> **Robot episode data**
::::::::::
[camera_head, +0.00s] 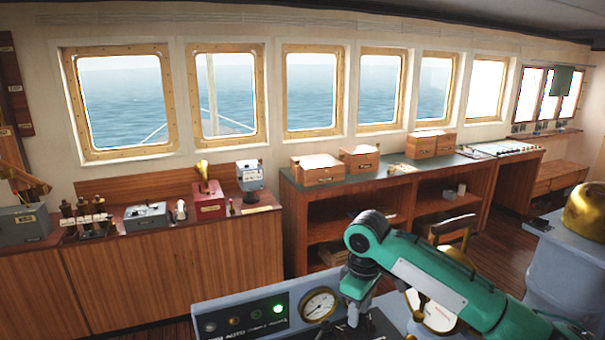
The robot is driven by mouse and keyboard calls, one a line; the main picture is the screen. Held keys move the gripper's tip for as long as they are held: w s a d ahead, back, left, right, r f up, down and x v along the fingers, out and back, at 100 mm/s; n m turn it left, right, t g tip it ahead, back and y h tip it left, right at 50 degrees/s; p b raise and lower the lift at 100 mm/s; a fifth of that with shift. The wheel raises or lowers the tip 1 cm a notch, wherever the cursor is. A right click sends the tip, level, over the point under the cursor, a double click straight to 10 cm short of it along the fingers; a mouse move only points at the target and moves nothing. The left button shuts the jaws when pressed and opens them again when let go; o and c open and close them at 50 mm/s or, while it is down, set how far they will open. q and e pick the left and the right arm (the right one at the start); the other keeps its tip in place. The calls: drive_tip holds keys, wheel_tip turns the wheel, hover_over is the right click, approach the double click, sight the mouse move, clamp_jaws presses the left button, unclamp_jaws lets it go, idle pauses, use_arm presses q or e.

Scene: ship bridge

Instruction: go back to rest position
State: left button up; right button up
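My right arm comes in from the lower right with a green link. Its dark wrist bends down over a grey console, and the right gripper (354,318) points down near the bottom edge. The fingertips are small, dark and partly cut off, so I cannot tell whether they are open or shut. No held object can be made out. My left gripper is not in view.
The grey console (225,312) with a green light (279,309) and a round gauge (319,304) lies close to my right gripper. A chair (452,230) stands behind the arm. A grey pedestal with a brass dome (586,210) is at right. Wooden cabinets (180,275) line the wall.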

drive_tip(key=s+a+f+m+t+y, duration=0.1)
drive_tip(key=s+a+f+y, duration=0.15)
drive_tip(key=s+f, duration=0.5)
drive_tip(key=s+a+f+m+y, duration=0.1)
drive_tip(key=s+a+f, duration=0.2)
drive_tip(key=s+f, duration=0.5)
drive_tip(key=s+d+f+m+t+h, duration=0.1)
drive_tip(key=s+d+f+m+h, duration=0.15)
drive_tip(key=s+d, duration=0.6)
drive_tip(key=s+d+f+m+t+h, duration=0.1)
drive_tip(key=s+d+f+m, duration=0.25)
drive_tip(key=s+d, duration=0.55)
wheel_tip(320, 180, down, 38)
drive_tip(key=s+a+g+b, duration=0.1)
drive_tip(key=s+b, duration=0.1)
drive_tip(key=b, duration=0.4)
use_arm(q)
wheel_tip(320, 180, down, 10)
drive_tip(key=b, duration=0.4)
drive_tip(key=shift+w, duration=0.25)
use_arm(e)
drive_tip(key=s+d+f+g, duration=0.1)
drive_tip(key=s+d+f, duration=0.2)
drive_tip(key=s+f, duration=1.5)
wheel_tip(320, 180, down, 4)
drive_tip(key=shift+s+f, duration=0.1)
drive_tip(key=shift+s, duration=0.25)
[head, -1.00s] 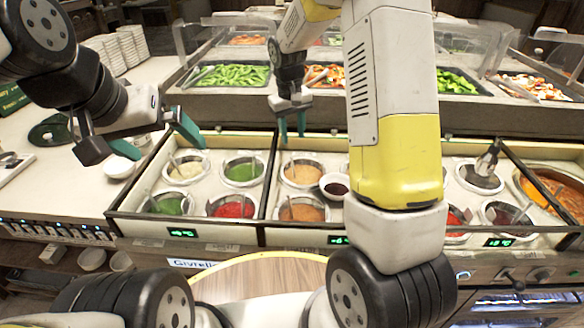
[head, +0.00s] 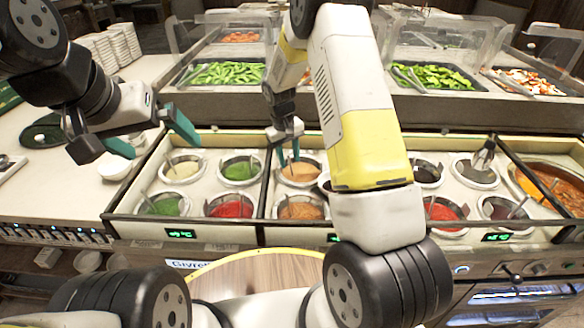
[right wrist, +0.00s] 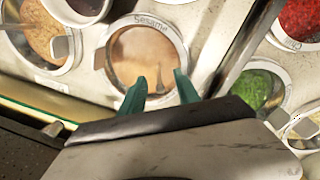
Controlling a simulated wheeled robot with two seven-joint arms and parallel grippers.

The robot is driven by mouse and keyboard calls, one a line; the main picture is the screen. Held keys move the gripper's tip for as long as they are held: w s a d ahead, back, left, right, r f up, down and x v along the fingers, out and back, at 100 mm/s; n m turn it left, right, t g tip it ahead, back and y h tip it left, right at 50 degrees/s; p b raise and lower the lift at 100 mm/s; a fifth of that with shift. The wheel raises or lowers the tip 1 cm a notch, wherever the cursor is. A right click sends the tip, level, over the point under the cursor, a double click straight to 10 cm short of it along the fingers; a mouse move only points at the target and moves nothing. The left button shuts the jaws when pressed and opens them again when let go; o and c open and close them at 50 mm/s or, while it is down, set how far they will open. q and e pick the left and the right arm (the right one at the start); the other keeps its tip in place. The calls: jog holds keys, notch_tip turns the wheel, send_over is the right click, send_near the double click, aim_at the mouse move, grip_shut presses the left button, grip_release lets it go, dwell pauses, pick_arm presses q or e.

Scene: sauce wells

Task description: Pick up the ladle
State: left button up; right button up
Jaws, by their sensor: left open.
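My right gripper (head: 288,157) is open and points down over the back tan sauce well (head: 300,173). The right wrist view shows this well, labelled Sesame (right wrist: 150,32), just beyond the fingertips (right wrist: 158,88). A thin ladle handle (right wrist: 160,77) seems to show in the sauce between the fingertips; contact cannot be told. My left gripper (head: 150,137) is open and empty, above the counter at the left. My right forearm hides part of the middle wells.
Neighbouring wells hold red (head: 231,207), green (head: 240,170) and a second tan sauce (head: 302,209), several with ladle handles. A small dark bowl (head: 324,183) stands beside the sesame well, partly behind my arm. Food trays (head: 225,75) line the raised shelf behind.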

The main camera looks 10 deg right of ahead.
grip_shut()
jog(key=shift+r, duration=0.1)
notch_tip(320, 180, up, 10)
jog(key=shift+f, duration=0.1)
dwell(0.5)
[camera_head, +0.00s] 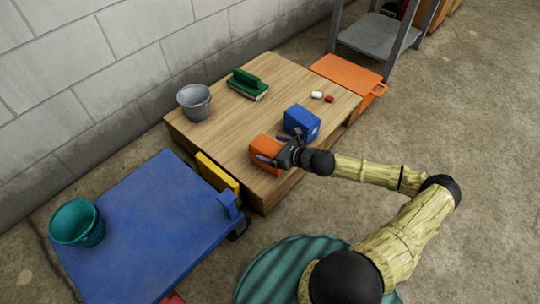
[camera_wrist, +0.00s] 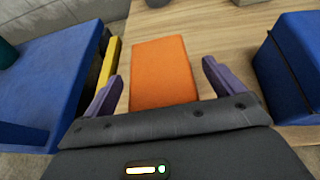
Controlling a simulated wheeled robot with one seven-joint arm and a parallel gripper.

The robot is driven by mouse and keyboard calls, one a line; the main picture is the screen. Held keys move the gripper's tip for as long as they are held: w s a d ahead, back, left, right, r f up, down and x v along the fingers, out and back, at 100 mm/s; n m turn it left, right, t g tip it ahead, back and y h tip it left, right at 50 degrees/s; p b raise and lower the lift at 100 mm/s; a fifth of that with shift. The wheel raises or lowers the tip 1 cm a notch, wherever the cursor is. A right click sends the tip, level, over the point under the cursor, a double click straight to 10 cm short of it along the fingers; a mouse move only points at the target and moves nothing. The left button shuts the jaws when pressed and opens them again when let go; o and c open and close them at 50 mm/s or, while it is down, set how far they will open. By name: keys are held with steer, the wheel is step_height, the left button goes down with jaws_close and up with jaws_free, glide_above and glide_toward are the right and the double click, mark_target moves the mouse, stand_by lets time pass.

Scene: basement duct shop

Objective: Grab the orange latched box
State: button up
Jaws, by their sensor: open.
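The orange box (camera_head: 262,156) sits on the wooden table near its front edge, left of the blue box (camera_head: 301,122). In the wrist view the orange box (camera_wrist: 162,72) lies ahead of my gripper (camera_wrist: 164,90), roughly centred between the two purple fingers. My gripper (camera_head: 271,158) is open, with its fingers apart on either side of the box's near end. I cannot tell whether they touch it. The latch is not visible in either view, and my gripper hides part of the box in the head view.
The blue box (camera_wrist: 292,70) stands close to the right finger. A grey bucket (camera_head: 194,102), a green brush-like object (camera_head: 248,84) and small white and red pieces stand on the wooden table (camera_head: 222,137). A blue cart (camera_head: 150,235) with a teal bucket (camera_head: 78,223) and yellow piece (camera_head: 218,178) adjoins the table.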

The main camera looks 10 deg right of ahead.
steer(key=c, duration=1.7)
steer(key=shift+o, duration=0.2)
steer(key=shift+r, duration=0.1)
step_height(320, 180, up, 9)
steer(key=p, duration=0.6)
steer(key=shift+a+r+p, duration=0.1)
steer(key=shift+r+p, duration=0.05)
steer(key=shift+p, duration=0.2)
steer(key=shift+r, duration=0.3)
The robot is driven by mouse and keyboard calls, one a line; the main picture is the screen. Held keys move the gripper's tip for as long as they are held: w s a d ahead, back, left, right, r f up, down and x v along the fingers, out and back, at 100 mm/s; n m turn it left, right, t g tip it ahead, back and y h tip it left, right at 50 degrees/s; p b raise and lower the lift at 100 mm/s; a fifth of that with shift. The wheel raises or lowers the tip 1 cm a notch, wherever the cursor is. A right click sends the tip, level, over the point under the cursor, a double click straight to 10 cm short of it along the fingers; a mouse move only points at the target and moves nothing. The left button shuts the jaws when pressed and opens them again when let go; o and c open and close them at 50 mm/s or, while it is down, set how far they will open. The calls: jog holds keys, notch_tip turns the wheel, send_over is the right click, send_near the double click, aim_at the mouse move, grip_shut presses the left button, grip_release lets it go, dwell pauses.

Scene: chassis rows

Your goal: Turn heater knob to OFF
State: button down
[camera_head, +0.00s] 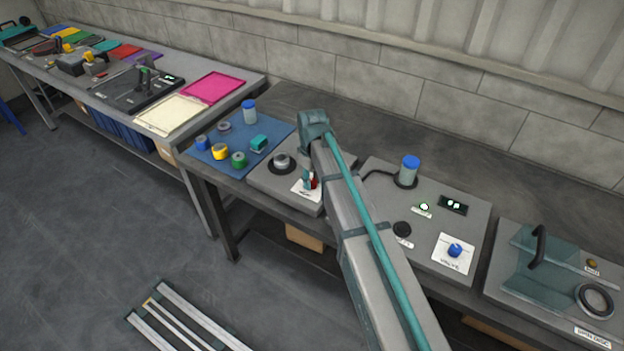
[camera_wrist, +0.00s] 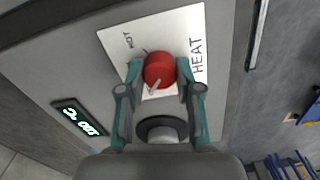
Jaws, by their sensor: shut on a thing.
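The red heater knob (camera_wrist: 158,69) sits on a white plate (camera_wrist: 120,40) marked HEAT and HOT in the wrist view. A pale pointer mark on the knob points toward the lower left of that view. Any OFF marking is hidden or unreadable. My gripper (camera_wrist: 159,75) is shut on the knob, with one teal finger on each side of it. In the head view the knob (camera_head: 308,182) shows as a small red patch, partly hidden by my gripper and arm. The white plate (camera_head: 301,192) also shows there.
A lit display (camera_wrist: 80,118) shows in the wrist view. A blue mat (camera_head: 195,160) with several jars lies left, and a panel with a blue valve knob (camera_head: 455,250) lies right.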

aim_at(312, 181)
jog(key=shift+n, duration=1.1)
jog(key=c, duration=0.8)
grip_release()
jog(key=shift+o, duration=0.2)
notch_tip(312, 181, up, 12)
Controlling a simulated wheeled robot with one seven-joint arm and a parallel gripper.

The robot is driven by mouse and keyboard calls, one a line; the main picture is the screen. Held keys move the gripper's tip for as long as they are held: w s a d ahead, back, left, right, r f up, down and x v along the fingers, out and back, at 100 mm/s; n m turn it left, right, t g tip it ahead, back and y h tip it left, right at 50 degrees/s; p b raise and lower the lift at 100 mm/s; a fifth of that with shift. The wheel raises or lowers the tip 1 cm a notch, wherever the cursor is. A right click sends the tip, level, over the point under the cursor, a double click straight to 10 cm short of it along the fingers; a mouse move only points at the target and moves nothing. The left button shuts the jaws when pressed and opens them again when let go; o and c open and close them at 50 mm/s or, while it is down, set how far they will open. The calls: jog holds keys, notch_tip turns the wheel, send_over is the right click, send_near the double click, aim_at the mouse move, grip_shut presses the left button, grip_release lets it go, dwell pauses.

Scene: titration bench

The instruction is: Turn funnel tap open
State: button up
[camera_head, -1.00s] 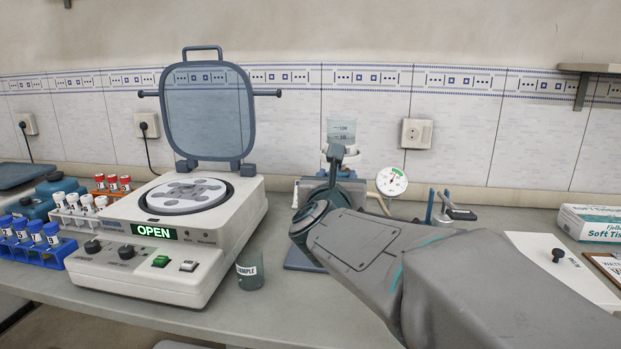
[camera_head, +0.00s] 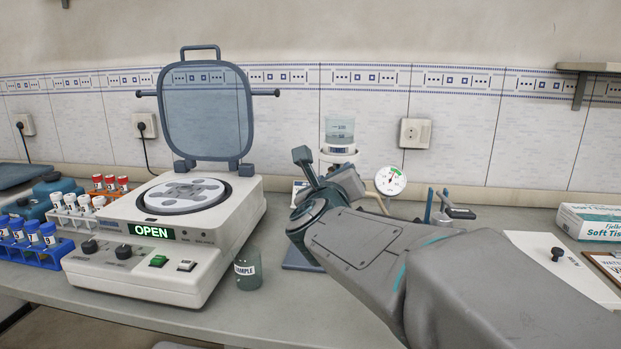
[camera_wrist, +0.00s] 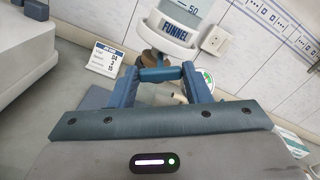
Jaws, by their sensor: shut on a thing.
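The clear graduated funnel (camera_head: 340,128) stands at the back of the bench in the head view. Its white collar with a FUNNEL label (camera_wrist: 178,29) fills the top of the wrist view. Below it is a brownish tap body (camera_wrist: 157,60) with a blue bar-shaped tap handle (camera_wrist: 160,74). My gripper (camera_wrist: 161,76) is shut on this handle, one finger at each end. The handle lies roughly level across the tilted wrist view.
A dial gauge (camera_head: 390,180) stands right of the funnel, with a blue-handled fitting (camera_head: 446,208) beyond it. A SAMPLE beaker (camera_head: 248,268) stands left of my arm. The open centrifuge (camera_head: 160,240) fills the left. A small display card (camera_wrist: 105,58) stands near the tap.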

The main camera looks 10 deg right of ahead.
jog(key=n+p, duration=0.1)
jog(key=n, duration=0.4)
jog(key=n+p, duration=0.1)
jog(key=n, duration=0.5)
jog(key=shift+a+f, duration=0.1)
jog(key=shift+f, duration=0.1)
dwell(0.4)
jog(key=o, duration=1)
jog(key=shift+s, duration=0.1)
::::::::::
> **The exercise**
What is the number of lines that hold the string "Scene"? Give it alone.

> **Solved exercise**
5